8.
Mais revenons à nous, à nous, dis-je, Romanien, et philosophons ensemble. Je te rendrai grâce. Ton fils commence déjà à philosopher :
je modère son zèle afin qu'après avoir d'abord cultivé les sciences nécessaires, il se lève plus vigoureux et plus assuré; et, pour n'avoir pas à craindre de les ignorer toi-même, je n'ai qu'à te souhaiter, si je te connais bien, des vents qui soufflent à ton gré. Car, que dirai-je de ton naturel ? Ah ! si tous les hommes étaient ainsi doués ! Il n'y a que deux obstacles, deux défauts qui empêchent d'arriver à la connaissance de la vérité : je ne les crains pas beaucoup pour toi; je crains cependant que tu ne te méprises, que tu ne désespères de trouver ou que tu ne croies avoir trouvé.
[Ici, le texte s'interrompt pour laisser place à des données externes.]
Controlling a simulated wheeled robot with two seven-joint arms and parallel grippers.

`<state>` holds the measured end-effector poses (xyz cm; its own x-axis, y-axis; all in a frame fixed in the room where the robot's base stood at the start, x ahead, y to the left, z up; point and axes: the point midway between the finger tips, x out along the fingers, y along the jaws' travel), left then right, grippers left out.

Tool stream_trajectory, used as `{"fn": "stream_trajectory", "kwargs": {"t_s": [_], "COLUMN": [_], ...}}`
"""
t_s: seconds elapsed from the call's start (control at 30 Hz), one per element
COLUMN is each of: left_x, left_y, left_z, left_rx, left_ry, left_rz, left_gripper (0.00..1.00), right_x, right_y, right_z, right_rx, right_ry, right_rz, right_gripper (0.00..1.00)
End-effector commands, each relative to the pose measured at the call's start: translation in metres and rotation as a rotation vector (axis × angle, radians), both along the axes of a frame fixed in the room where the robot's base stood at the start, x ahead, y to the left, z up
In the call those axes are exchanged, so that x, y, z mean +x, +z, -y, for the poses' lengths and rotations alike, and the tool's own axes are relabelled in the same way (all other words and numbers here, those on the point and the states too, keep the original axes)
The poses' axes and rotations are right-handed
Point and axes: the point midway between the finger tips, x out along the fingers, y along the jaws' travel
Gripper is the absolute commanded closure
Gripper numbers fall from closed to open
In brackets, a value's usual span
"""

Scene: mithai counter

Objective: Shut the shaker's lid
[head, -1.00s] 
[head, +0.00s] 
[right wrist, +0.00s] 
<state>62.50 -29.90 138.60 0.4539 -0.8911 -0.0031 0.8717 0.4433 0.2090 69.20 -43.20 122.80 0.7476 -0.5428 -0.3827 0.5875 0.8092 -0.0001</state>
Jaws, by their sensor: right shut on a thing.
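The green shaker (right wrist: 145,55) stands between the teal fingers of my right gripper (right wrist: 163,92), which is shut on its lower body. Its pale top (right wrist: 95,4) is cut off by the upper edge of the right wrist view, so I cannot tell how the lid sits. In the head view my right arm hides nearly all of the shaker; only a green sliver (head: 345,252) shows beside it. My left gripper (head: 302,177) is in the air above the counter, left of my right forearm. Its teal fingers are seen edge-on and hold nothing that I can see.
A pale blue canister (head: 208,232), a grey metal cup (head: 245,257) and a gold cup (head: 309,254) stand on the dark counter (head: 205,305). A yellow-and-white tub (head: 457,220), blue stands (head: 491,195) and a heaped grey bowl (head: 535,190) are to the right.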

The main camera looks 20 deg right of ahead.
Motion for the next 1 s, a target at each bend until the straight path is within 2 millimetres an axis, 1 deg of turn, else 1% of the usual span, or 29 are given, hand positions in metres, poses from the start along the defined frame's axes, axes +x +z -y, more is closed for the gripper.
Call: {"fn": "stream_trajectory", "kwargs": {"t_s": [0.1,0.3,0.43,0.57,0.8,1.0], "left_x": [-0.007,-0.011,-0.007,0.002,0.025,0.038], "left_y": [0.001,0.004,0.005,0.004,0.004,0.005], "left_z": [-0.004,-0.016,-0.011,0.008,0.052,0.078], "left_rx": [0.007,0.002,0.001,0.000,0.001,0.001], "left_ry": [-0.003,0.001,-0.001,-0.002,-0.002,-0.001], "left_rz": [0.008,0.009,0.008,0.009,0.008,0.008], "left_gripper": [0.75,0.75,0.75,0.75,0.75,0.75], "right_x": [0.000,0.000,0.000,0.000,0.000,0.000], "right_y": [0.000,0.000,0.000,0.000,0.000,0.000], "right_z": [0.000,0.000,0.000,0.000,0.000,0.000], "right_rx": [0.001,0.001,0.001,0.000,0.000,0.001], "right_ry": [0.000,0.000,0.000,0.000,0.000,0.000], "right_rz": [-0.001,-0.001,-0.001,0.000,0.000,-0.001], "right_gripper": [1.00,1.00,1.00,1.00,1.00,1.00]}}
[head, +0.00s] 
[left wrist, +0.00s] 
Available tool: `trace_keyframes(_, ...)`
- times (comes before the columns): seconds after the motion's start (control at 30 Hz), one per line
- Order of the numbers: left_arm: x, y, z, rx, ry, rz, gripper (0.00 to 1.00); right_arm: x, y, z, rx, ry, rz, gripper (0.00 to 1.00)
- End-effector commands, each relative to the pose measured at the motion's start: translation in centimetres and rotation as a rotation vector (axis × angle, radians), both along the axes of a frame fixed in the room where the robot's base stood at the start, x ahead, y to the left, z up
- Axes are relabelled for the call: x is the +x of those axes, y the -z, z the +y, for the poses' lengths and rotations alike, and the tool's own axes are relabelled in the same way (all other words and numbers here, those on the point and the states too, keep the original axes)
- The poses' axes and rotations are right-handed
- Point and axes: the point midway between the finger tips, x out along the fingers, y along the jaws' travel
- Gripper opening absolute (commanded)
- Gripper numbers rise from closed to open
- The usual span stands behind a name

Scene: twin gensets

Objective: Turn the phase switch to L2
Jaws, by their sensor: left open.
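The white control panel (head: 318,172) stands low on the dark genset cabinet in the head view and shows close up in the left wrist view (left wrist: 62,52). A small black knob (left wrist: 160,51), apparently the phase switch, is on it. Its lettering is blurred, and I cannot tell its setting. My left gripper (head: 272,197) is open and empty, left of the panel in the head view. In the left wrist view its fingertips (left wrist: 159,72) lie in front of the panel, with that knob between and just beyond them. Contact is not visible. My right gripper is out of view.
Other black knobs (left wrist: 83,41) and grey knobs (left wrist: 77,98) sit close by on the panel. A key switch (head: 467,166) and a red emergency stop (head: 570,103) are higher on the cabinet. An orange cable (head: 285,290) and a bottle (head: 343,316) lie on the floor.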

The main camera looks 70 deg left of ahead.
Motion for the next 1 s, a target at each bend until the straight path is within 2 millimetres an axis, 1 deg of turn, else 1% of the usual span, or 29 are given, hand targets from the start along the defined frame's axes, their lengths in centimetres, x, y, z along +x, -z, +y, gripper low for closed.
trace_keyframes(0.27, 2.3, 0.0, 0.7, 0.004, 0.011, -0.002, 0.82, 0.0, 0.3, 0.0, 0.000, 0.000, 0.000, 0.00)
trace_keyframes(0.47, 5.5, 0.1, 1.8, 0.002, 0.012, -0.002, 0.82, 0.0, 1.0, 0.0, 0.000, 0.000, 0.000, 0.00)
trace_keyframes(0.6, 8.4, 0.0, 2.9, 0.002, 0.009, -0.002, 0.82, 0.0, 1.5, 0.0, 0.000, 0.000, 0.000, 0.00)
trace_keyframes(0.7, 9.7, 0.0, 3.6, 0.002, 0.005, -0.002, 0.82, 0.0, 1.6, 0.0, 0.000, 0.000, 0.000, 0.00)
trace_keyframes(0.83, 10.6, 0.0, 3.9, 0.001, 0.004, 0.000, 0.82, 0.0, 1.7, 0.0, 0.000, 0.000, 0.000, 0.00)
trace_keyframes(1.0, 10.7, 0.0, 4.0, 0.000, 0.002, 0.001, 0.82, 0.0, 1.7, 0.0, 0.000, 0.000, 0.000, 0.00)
Or, si tu as le premier défaut, cette discussion te l'enlèvera peut-être. Car tu as souvent accusé les académiciens, et avec d'autant plus d'autorité que tu étais moins instruit; mais aussi d'autant plus volontiers que tu étais séduit par l'amour de la vérité. Je vais donc disputer avec Alype, qui te soutiendra, et je te persuaderai aisément ce que je veux, toutefois dans l'ordre des choses probables, car tu ne verras point la vérité elle-même, si tu n'entres pas entier dans la philosophie. Quant à l'autre obstacle, qui consisterait à croire que tu as peut-être trouvé quelque chose, quoique tu nous aies quitté cherchant déjà et doutant; s'il en reste encore quelques traces dans ton esprit, elle en disparaîtra bien certainement, soit quand je t'aurai envoyé un entretien que nous avons eu sur la Religion, soit quand je discuterai longuement avec toi-même.